He Was Such A Butthole About It...

iVillage Member
Registered: 04-09-2003
He Was Such A Butthole About It...
2
Thu, 12-08-2005 - 9:27pm

I'm a little upset about this whole thing. I was supposed to see Jarod last night, but I had to cancel. He was going to see his baby anyway and I figured he should spend some time with her w/out me there. I figured it was no big deal, however, he got upset. I didn't hear from him all last night. I left him a message and told him that I'd like to talk to him and to give me a call if he wanted to.

Well...he ends up calling me this afternoon. I didn't really want to have a big discussion over the phone, but it ended up being just that. I told him that I just wanted to take it slow and he got a little angry/upset. We ended up basically yelling at each other. I told him that if he couldn't repect my feelings and couldn't take things at a slow rate then maybe he just wasn't worth the time. I felt bad after I said that, but that's generally how I feel. He continued to say that he's put me first in his life and wants to be involved in my life but I just don't seem to be wanting the same things. So, I explained that I'm just not ready to jump head first into some big all consuming relationship. I don't understand why it has to be all or nothing. I also told him that I basically didn't know anything about him. I know where he works, have never been to where he lives, and it was just a little odd for someone to want to be with me so much and yet not really open up to me. I told him that I'm willing to get to know him and I do enjoy the time we spend together, but why should I just wrap myself all in him when he's basically a stranger to me.

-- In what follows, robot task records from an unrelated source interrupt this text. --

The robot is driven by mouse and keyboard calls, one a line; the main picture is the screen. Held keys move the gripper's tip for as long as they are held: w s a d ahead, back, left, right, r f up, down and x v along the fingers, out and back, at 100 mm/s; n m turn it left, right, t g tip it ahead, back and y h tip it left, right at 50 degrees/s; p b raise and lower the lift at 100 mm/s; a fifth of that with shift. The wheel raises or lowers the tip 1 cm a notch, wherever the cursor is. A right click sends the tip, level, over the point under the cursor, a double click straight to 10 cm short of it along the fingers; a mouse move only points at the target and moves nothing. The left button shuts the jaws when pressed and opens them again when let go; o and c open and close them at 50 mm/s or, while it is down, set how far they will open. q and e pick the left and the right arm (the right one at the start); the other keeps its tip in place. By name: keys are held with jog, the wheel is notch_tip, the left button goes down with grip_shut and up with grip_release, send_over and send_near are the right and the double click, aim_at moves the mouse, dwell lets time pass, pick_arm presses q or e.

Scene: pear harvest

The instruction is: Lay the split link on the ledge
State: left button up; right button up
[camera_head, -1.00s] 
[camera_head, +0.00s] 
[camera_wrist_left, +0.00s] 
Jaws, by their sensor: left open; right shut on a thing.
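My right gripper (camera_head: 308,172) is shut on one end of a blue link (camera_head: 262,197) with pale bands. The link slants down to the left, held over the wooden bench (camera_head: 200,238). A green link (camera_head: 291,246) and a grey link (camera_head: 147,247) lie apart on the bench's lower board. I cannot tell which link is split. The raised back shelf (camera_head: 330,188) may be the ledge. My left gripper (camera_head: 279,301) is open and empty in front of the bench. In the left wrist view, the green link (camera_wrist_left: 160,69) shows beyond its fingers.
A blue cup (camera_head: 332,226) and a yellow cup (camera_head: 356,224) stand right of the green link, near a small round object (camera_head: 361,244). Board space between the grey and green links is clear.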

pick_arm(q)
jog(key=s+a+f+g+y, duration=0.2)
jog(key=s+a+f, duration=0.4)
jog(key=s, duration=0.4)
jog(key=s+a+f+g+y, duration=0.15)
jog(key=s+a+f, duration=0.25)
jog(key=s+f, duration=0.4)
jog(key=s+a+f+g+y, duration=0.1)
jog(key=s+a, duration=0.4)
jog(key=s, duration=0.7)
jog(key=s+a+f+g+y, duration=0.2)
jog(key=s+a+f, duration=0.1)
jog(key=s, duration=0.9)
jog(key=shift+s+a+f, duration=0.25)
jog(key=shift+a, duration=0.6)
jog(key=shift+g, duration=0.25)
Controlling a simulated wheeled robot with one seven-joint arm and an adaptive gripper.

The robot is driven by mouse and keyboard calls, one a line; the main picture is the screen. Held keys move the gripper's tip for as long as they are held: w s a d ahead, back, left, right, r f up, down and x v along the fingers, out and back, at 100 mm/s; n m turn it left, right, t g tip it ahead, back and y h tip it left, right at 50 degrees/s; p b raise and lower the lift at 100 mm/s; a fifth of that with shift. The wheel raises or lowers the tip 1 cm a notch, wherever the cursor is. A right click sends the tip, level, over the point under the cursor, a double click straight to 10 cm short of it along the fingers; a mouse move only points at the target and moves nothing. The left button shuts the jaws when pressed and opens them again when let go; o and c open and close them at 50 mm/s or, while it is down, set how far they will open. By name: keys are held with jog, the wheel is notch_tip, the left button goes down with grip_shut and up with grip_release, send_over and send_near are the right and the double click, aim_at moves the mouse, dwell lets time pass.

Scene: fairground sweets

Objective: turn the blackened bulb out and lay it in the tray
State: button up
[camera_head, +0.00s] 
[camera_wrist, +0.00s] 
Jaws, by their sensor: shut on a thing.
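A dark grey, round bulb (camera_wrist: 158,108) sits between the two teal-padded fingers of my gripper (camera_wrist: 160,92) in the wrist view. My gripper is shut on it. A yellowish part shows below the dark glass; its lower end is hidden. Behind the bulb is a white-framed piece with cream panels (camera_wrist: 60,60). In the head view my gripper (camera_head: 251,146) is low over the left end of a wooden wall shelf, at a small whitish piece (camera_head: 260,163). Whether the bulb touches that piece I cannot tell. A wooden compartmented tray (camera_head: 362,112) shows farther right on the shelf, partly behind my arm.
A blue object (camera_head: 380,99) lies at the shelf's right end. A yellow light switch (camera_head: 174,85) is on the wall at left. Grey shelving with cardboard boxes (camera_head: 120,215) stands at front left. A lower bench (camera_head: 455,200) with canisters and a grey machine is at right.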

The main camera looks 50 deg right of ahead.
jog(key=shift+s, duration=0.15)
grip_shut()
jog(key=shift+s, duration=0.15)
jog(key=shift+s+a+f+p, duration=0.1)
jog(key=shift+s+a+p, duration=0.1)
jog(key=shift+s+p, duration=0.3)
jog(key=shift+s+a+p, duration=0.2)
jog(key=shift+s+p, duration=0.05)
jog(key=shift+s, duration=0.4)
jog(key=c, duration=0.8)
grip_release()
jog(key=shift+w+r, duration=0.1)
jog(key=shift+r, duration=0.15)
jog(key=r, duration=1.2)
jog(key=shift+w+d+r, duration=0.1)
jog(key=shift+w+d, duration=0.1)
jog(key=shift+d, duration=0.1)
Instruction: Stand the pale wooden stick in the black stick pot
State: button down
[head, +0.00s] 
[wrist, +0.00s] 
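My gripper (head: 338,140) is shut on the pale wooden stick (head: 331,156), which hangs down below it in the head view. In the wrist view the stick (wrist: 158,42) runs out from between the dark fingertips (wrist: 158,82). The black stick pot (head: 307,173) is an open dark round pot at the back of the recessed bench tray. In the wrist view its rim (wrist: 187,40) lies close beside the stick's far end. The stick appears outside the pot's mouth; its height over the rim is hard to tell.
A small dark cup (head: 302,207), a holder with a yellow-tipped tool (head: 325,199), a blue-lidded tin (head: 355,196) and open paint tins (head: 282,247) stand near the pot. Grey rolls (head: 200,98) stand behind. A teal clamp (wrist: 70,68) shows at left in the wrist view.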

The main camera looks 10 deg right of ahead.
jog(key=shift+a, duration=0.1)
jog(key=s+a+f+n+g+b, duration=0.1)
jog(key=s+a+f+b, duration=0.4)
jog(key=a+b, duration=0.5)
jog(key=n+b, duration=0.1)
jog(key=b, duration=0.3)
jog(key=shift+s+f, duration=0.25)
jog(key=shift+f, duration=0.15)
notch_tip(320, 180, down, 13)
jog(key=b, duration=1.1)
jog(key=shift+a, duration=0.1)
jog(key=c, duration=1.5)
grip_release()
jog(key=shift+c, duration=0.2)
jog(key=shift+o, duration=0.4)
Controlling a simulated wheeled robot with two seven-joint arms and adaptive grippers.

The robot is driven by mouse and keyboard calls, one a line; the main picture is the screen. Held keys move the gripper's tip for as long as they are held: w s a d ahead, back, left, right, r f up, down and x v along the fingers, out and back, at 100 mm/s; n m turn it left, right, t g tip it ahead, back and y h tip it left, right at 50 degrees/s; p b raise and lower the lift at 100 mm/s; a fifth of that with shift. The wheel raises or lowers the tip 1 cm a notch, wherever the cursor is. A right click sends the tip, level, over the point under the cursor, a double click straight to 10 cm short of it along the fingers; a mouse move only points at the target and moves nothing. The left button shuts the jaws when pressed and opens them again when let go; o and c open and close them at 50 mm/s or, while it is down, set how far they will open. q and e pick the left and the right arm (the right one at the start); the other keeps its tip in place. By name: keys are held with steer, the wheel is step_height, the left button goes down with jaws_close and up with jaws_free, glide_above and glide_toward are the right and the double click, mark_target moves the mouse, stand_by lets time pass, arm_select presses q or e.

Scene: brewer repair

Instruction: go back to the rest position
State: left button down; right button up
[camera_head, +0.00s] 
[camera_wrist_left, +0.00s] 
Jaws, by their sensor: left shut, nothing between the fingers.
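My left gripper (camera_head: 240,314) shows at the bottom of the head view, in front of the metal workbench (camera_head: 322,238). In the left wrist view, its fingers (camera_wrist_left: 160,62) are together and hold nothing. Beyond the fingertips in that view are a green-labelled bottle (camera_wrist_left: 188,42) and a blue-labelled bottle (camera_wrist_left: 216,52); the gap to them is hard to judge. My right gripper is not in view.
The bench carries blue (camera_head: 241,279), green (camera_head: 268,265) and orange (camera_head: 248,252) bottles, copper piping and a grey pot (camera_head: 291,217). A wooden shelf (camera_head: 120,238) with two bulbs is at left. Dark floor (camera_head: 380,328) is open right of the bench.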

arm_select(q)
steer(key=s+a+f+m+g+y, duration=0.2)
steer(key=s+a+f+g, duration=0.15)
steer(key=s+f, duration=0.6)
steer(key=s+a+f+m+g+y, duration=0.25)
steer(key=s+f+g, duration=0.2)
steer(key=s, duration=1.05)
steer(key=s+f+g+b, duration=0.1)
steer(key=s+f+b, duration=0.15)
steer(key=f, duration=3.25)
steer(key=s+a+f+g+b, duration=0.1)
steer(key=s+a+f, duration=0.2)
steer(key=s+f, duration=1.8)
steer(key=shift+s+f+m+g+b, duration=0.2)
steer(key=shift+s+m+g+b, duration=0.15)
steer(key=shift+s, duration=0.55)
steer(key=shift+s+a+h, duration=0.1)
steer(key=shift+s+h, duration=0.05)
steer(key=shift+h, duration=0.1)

He got really mad after that. I told him I was sorry if I hurt his feelings or offended him, but maybe we were at different places right now. I also told him that I didn't want to get off the phone if he was angry b/c then nothing would be solved. I don't like having arguments if nothing is resolved or anything is clarified. I told him that if he didn't want to date, then I was giving him the easy way out. If he wanted to take it slow, then that was good, if he didn't, then there was really nothing more to say. He said that he needed to go but to call him after I got out of class so we could talk some more. Well...he's avoiding my calls...lol. So, I left him a message and told him that I was sorry for getting heated in our conversation, but (and not to lay ALL of this on him) but basically my reaction(s) was based on his actions and reactions. I am usually a calm person, not that I got irrate or anything, but I just felt like I was being put on the spot. Who knows. He's really not worth it when it boils down to it, but I still feel bad. I also hate the fact that I'm being blown off. Funny, huh? I didn't really want to continue seeing him but now that he's avoiding me I find myself wanting to talk to him...lol.

My mom says that if I was really "into" him then I would be wanting to spend a lot of time with him and see him all the time. And..since I don't then he's really not the person for me. Maybe she's right.

Oh well...got the date with the doc on Saturday. I'm nervous, but I can't wait either! I've had my eye on this guy for a while! LOL!

Kait

iVillage Member
Registered: 05-13-2005
Thu, 12-08-2005 - 9:33pm

I think it is so huge and so great and so so so good that you finally put your foot down and told Jarod how you feel and what works for you straight out. YEAH!!!!! This is a good place for your head and will take you to good places.

I agree with your mom. I think you should ignore Jarod - he is being a butthead because he doesn't like dealing with the rejection. He sounds way too controlling to me.

Keep us posted for Saturday!! What are you wearing?

signature
iVillage Member
Registered: 04-09-2003
Thu, 12-08-2005 - 10:26pm

Thanks for the support, I really appreciate it!

As for Saturday, I'm probably going to keep it casual. I don't know what he's going to wear, but David's a very laid back person. He told me that he would like to go to dinner and a movie, and that I could pick both...lol...which is a first for me! I know it's silly, but I've never actually been asked where I want to eat or which show I would like to see. But, since we're going out of town for dinner and the movie (about 25 miles away from our small home town) I think I'll suggest this great little (and not really expensive) restaurant. It's sort of laid back yet cozy too, which should be good. It's not really loud and we'll be able to talk and get to know each other. I'm just a little nervous about the ride up there and back. I don't think I've ever been this nervous before. A part of me feels like I'm a little out of my league with this guy. But, I'm going to be nice and be myself and hopefully all will go well.

As for the outfit...lol...

I bought a new pair of really cute jeans the other day and a jean jacket that's tailored somewhat. I think it looks cute, so I'll probably wear that with a pinkish shirt underneath and my favorite earrings! I figure that will be appropriate for dinner and a movie. I don't want to look like I tried to hard...lol!